* What to produce
No images are to be carried over; print all other material exactly as it stands.

★ ★ ★

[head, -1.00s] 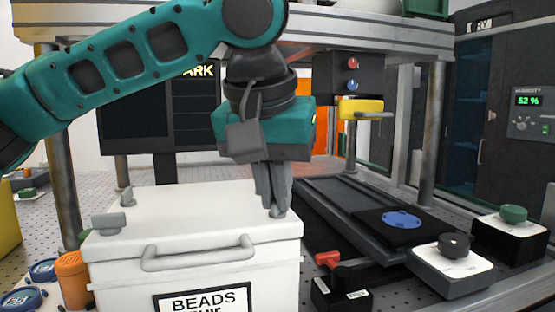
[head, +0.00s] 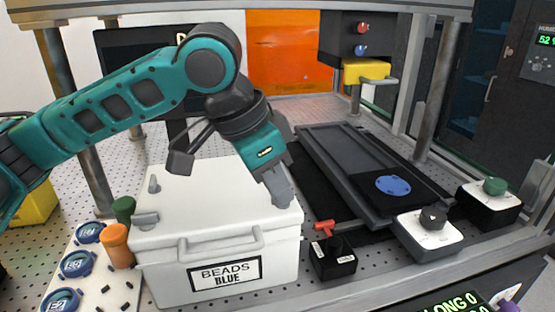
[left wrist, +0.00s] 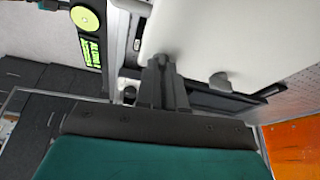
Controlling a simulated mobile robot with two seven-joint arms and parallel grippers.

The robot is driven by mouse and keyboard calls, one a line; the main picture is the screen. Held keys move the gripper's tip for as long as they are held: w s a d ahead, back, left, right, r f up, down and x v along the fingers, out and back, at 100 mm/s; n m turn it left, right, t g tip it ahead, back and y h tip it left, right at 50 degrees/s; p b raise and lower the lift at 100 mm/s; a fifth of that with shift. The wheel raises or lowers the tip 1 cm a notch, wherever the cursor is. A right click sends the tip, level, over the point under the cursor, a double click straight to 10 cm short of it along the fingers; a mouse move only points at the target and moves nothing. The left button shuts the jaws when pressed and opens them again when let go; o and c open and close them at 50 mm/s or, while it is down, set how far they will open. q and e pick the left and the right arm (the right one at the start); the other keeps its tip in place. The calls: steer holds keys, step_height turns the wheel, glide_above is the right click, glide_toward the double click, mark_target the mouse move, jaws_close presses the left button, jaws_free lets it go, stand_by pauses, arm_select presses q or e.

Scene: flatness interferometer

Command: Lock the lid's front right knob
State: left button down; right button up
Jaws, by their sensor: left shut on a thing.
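The white box labelled BEADS BLUE (head: 170,282) stands with its white lid (head: 205,195) on. My left gripper (head: 282,198) is at the lid's front right corner, tilted, its fingers shut on the front right knob. The fingers hide that knob in the head view. In the left wrist view, part of the grey front right knob (left wrist: 161,58) shows at the tips of my left gripper (left wrist: 160,72). Another grey knob (left wrist: 218,80) sits farther along that lid edge. Two grey knobs show on the left side, the back left (head: 153,184) and the front left (head: 145,219). My right gripper is out of view.
An orange bottle (head: 116,246) and a green one (head: 123,209) stand left of the box, beside blue-lidded round pieces (head: 78,263). A black block with a red lever (head: 330,258) stands close at the box's right. A dark rail stage (head: 330,150) lies behind it.

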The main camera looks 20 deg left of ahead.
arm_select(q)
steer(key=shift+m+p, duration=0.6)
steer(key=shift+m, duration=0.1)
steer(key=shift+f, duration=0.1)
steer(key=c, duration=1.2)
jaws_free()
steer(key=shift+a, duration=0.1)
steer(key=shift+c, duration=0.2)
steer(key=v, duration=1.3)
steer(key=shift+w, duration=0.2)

★ ★ ★

* Written answer
[head, -1.00s] 
[head, +0.00s] 
[left wrist, +0.00s] 
Controlling a simulated mobile robot with two seven-joint arms and parallel grippers.

The robot is driven by mouse and keyboard calls, one a line; the main picture is the screen. Held keys move the gripper's tip for as long as they are held: w s a d ahead, back, left, right, r f up, down and x v along the fingers, out and back, at 100 mm/s; n m turn it left, right, t g tip it ahead, back and y h tip it left, right at 50 degrees/s; p b raise and lower the lift at 100 mm/s; a fifth of that with shift. The wheel raises or lowers the tip 1 cm a notch, wherever the cursor is. A right click sends the tip, level, over the point under the cursor, a double click straight to 10 cm short of it along the fingers; a mouse move only points at the target and moves nothing. The left button shuts the jaws when pressed and opens them again when let go; o and c open and close them at 50 mm/s or, while it is down, set how far they will open. q and e pick the left and the right arm (the right one at the start); the other keeps its tip in place. The calls: steer holds keys, step_height turns the wheel, glide_above is the right click, glide_toward the double click, mark_target the mouse move, jaws_close presses the left button, jaws_free lets it go, stand_by pauses, arm_select presses q or e.

Scene: flatness interferometer

Command: Lock the lid's front right knob
State: left button down; right button up
Jaws, by their sensor: left shut on a thing.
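The white box labelled BEADS BLUE (head: 170,282) stands with its white lid (head: 205,195) on. My left gripper (head: 282,198) is at the lid's front right corner, tilted, its fingers shut on the front right knob. The fingers hide that knob in the head view. In the left wrist view, part of the grey front right knob (left wrist: 161,58) shows at the tips of my left gripper (left wrist: 160,72). Another grey knob (left wrist: 218,80) sits farther along that lid edge. Two grey knobs show on the left side, the back left (head: 153,184) and the front left (head: 145,219). My right gripper is out of view.
An orange bottle (head: 116,246) and a green one (head: 123,209) stand left of the box, beside blue-lidded round pieces (head: 78,263). A black block with a red lever (head: 330,258) stands close at the box's right. A dark rail stage (head: 330,150) lies behind it.

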The main camera looks 20 deg left of ahead.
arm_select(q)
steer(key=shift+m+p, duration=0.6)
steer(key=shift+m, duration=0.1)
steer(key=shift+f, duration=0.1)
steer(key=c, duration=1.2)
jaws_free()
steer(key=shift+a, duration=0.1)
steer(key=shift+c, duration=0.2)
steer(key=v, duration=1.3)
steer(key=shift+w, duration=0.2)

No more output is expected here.